At 12:06 PM, Blogger kaspit said...

FYI Here’s a trackback excerpt from my posting Will Jewish groups tacitly accept or join opposition to EPA’s mercury coal plant rule?

Jewish organizations and Jewish environmentalists, prodded by COEJL, had opposed the EPA’s proposed new rule on coal-fired utility emissions of mercury. …

Business interests played a heavy hand in shaping the rule. The Environmental New Service reported that “the influence of the Bush administration and the industry in shaping the [mercury] regulation, has been charged with controversy. A report by the EPA Inspector General Nikki Tinsley found that senior agency officials manipulated the development of the mercury rule in order to favor the emissions trading plan. In addition, the Government Accountability Office… determined the agency’s economic analysis of the mercury rule was seriously flawed.” One blogger sees Tinsley’s study as evidence of “Government by the Corporations, for the Corporations”. Another blog notes that Tinsley charged EPA “with setting unrealistically low limits on mercury pollution and then working backwards to justify its upcoming rule.” EPA officials also deliberately ignored a Harvard study that, by documenting health benefits of pollution controls, would have required a stricter EPA rule.
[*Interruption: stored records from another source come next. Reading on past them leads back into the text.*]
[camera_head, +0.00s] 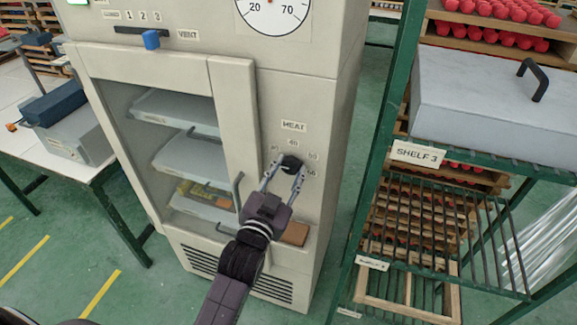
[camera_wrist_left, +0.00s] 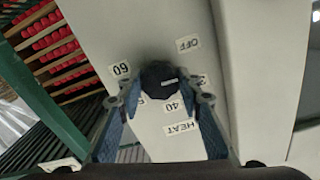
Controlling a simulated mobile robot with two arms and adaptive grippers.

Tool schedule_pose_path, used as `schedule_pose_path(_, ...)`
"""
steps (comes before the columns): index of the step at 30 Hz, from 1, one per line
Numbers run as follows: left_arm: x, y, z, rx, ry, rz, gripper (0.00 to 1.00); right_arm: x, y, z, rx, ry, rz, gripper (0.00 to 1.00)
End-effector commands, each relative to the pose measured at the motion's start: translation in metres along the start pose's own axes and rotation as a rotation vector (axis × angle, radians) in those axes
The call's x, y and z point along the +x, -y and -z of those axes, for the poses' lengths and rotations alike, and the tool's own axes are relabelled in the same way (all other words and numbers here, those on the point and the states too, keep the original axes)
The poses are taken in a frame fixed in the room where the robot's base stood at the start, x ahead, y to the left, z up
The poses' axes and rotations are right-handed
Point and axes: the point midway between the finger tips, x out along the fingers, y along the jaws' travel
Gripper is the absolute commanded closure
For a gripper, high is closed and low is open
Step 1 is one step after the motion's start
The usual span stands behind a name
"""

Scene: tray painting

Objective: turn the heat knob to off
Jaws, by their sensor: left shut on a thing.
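The black heat knob (camera_head: 291,162) is on the cabinet front, below the HEAT label (camera_head: 293,126). My left gripper (camera_head: 287,168) reaches it from below, shut on the knob with one finger on each side. In the left wrist view the knob (camera_wrist_left: 159,76) shows beyond the fingers of the left gripper (camera_wrist_left: 159,98). A short white mark on the knob lies toward the partly hidden label at its right. My right gripper is not in view.
The cabinet door handle (camera_head: 237,190) is just left of my left gripper. A green rack (camera_head: 377,160) with a grey box (camera_head: 470,95) stands close at the right. A blue vent slider (camera_head: 151,40) is higher on the cabinet. A table (camera_head: 95,172) stands at the left.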

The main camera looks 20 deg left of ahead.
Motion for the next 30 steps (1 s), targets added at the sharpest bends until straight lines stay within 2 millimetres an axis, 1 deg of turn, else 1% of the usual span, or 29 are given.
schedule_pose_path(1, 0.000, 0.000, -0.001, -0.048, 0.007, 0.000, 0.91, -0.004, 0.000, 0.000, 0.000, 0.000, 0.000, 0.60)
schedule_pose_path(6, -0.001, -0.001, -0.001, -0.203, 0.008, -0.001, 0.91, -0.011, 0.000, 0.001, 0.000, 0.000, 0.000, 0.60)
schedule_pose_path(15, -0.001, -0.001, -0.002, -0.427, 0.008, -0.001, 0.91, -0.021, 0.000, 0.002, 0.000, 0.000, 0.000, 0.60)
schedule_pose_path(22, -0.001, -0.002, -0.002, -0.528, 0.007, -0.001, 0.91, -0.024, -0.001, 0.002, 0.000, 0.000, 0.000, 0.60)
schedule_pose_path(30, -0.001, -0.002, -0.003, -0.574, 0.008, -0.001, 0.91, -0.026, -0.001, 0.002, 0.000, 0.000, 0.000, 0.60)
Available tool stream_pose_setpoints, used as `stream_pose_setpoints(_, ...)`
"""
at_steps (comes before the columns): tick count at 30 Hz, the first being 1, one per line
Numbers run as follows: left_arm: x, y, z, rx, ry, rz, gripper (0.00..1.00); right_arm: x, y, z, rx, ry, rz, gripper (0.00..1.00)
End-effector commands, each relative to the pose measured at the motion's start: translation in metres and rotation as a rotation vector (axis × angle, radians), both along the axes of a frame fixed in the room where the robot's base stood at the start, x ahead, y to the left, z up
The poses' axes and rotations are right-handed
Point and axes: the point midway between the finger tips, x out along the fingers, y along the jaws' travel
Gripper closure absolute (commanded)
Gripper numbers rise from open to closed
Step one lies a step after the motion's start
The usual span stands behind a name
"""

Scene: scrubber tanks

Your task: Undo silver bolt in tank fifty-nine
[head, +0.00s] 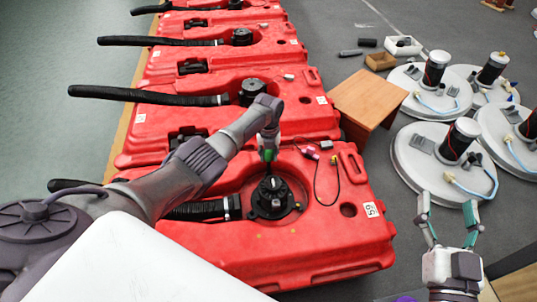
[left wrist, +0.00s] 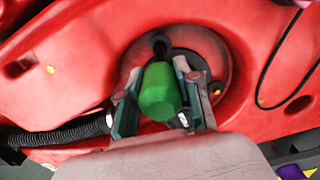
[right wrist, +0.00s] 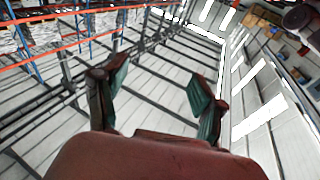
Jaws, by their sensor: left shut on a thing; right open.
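The red tank (head: 330,250) with a label reading 59 (head: 371,209) lies in front of me, with a black round fitting (head: 272,198) on top. My left gripper (head: 268,146) is above this fitting, shut on a green-handled tool (left wrist: 160,92). The tool's dark end points toward the fitting; I cannot tell whether it touches. The silver bolt cannot be made out clearly; the tool and fingers partly cover the fitting. My right gripper (head: 447,207) is open and empty, right of the tank; its spread fingers also show in the right wrist view (right wrist: 160,88).
More red tanks (head: 235,112) with black hoses (head: 150,96) stretch away behind. A cable with a pink connector (head: 310,152) lies on this tank. A wooden stool (head: 368,98) and several round white lids (head: 425,155) with cylinders stand on the floor to the right.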

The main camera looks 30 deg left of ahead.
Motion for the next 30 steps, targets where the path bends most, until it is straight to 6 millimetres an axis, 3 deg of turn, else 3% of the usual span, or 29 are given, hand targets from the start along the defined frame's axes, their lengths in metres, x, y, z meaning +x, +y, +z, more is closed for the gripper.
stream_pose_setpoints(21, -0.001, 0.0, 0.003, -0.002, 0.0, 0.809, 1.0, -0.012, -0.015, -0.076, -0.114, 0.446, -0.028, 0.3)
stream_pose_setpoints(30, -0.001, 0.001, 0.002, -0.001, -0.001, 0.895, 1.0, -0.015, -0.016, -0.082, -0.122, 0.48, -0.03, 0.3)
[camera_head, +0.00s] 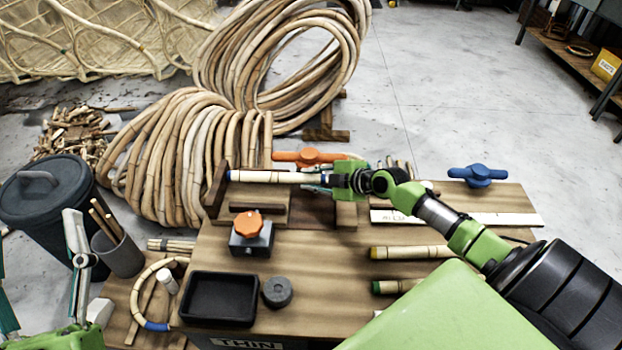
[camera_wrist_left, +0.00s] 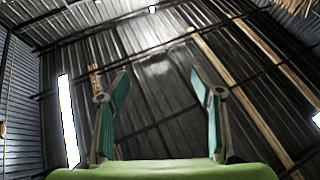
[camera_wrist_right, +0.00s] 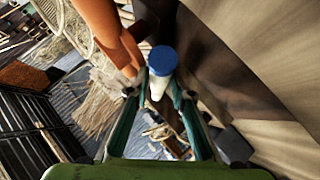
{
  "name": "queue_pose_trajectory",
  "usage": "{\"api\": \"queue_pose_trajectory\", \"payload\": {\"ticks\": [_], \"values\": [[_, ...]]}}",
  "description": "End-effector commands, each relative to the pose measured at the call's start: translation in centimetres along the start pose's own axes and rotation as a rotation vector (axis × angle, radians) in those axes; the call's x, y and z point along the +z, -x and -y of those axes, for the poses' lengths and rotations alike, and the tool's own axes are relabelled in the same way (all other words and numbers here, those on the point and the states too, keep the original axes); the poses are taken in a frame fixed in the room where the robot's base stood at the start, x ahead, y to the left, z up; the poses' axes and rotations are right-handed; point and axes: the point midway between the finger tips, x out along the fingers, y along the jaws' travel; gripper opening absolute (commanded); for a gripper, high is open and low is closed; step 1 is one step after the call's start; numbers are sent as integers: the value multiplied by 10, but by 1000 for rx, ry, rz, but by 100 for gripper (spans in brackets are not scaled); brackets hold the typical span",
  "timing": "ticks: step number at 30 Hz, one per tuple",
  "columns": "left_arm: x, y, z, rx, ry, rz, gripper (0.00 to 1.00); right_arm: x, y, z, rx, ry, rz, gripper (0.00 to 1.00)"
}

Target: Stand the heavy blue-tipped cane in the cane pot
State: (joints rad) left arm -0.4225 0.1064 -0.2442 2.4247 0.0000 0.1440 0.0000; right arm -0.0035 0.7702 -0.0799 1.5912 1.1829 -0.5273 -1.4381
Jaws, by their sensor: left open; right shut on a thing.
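A pale cane (camera_head: 275,177) with dark rings and blue ends lies level across the wooden jig at the back of the bench. My right gripper (camera_head: 343,181) is shut on its right end; the blue tip (camera_wrist_right: 162,58) shows between the fingers in the right wrist view. A dark grey pot (camera_head: 118,254) holding several thin canes stands at the bench's left. It is the likely cane pot, far left of my right gripper. My left gripper (camera_wrist_left: 157,88) is open and empty, pointing at the roof; it shows partly at the head view's left edge.
An orange-handled clamp (camera_head: 308,157) is just behind the cane. A black tray (camera_head: 218,298), a grey puck (camera_head: 277,291) and an orange knob (camera_head: 248,224) sit in front. A bent blue-banded cane (camera_head: 157,325) lies at left. Yellow- and green-tipped canes (camera_head: 412,252) lie at right.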

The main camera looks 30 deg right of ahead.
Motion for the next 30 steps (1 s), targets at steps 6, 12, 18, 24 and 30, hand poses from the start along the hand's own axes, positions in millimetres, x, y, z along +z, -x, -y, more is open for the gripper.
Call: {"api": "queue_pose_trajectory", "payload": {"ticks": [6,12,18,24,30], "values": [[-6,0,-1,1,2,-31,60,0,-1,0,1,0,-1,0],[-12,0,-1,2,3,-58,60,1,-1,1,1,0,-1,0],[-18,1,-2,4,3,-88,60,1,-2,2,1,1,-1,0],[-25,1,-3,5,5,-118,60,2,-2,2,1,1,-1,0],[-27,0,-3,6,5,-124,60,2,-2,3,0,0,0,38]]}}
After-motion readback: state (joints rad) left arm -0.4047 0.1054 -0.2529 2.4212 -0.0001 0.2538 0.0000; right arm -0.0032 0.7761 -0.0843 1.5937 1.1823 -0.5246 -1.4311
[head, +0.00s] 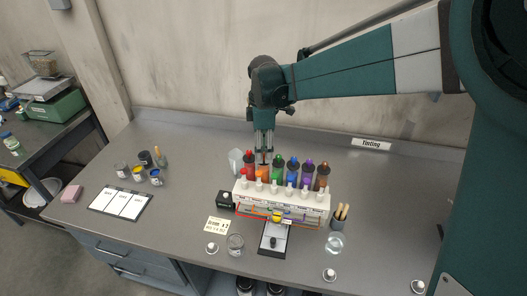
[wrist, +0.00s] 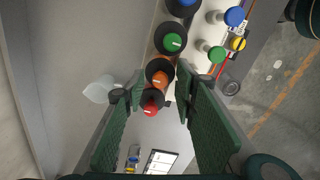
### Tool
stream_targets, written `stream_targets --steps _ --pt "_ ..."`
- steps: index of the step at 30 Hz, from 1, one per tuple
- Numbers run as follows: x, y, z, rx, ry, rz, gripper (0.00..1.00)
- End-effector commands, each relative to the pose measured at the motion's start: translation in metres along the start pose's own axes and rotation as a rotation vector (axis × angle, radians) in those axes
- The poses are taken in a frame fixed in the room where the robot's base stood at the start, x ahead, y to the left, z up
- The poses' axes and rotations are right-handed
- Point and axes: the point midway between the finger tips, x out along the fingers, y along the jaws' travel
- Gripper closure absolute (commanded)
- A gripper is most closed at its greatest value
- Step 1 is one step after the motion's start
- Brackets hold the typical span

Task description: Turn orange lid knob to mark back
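A white rack (head: 290,203) holds a row of dark-collared bottles with coloured lid knobs. The orange lid knob (wrist: 160,78) sits between the red knob (wrist: 151,107) and the green knob (wrist: 173,42) in the wrist view. It carries a short pale mark on its top. In the head view my gripper (head: 264,157) points down over the orange bottle and hides most of it. In the wrist view my gripper (wrist: 152,86) is open, its fingers on either side of the orange and red knobs. I cannot tell whether either finger touches a knob.
A row of smaller coloured caps on white stems, including a green cap (wrist: 217,54), stands in front of the bottles. A brush cup (head: 339,217), a glass beaker (head: 235,245) and a black-and-white pad (head: 274,238) stand near the rack.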

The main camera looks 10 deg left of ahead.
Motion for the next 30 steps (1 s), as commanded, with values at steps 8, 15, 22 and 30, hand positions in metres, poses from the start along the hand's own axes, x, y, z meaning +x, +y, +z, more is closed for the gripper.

Instead, as first reported by AP wire: “Nikki Tinsley’s report said the EPA based its mercury pollution limits on an analysis submitted by Western Energy Supply and Transmission Associates, a research and advocacy group representing 17 coal-fired utilities in eight Western states.” Analysis of health was upstaged unduly by corporate interests.

…. Now that EPA has ruled in line with industry interests, will Jewish organizations use their limited resources to support or encourage the legal battle against EPA’s travesty of a mercury pollution rule?